Over the new year, a few close friends and I huddled over alcohol (much needed), cakies (cake-ish cookies; thanks✨), an iPad, paper, and dice to play our first Dungeons and Dragons game.

I was volunteered as the first dungeon master (DM, for virtue-signalling). So naturally, I took the basic rules and mangled them to produce a Pokémon-flavoured Dungeons and Dragons game.

You can see some of the results here: https://axiomatic-coal.surge.sh

PS: Please forgive the psuedocode; have been thinking in code for way too long. This is my brain now.

Context

We were all new to the game, with the exception of some of us having a general experience with role-playing videogames which have mostly been built on and extended from D&D rules. Plus we’re late millenials, which means that we’ve grown up post D&D panic in the 70’s - 80’s that saw dungeons and dice as the devil (very much similar to the subsequent Pokémon panic). So we have some peripheral knowledge, but have never had a direct experience with it.

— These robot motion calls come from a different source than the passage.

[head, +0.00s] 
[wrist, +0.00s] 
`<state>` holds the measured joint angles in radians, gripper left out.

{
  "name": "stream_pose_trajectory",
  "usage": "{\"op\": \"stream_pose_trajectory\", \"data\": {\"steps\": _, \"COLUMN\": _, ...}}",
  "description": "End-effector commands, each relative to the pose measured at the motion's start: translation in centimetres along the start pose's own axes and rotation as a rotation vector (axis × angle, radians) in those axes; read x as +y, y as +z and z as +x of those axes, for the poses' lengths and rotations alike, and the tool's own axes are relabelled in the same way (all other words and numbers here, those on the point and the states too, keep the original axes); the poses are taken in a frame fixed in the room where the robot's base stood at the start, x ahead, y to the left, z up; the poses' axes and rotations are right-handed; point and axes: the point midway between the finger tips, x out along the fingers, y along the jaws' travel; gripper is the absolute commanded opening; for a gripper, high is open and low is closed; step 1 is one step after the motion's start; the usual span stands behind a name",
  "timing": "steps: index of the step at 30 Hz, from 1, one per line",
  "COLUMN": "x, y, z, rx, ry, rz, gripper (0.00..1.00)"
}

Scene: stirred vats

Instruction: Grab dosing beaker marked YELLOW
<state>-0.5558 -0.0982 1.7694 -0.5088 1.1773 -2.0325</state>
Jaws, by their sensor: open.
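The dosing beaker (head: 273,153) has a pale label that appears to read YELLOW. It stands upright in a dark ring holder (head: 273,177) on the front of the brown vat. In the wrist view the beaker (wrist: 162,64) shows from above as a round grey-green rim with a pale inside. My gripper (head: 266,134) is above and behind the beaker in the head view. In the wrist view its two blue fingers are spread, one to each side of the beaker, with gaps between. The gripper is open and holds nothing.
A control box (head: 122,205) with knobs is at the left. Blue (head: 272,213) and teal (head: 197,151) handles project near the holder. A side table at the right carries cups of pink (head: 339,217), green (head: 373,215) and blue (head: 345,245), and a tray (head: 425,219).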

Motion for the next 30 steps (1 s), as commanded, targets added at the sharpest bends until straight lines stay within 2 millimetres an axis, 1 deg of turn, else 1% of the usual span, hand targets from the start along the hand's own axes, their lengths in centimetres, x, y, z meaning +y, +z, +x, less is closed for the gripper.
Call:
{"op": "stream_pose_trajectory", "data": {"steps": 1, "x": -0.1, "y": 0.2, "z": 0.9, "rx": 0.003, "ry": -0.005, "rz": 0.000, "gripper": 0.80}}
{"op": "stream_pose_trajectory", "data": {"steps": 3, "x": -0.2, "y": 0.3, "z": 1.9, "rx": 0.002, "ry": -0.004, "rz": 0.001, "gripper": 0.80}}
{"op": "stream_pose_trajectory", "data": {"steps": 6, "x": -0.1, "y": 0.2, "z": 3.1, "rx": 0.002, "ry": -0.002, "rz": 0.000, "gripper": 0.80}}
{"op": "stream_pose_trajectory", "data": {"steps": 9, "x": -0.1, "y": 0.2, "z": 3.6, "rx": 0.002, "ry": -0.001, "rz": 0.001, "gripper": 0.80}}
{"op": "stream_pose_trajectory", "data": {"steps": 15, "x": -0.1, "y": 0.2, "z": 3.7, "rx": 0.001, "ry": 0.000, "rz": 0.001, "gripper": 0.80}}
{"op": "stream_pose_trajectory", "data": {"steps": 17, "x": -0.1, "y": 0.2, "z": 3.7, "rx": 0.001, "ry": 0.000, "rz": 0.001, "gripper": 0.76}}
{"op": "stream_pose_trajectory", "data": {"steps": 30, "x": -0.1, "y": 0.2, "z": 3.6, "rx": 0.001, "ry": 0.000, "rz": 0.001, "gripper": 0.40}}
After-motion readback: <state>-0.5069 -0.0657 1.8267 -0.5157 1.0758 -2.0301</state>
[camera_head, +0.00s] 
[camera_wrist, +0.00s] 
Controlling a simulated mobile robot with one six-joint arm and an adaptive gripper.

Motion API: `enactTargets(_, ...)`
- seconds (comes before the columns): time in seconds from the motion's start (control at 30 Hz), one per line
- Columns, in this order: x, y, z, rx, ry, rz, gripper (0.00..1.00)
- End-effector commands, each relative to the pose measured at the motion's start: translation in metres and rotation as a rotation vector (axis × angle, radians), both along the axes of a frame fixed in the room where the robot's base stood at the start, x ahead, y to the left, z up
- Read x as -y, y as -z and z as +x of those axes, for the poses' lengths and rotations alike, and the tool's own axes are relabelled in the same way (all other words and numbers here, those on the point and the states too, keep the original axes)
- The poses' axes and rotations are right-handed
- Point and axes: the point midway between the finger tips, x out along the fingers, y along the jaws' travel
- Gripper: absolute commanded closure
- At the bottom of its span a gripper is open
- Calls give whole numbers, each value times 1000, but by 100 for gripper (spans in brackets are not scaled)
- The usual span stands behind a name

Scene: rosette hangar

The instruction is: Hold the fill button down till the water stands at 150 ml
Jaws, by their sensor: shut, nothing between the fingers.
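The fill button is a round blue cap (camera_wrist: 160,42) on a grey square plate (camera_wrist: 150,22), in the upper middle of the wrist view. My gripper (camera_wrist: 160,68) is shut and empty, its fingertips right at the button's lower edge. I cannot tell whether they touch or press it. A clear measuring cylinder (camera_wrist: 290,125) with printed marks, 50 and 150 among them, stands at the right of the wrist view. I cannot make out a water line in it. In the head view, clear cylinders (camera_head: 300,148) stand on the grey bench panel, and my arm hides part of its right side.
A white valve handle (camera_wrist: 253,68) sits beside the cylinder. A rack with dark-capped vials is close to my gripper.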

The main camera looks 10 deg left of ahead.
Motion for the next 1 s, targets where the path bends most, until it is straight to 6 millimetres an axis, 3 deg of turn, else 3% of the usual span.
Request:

Given this context, diving straight into the deep mechanics would be pretty daunting. D&D already provides a simplified set of rules in a 180-page manual, which is totally not a pain to flip through. In the interest of improving our onboarding experience, I opted as DM to mangle the rules further.

Here’s what I learned (and did) as DM:

1. Focus on storytelling rather than mechanics

The first thing dungeoneers have to remember is that D&D is first a storytelling system. You know this by how the game is set up: the DM always has the final say.

This means that you could run a game that doesn’t rely on the D&D core rules at all, though that kind of defeats the purpose of calling it a D&D game in the first place.

Given that a D&D game is story driven, then the design of the campaign you’re running should follow a formula like this:

event -> decision -> resolution

Something like:

boulder rolls towards party -> decision

select decision {
    case "run away":
        resolution = "Prometheus run"
    case "push boulder":
        resolution = "Sysiphean task"
    case default:
        resolution = "bacon pancakes"
}

Of course, this also means that you can chain events:

event -> decision -> event2 -> decision -> event3 -> decision -> resolution

Use a longer chain of events to build tension or increase the narrative pace, and shorter or single events to break/reduce tension or slow down the narrative pace, giving your story and players space to breathe. As a general narrative rule, use long chains in quick succession to build up to an orga- climax. And make the payoff worth it.

Focusing on a structure like this also lets you decide where you need to insert a confrontation or a combat event — and remember that combat tends to be slow: rolling dice and counting stats when done by humans isn’t very exciting, which brings us to our next point.

2. Keep it simple

Combat in D&D involves a lot of stat calculation and referring to the rulebook, just to figure out if your sword swing misses a mostly catatonic slime blob or not, or how much damage it does.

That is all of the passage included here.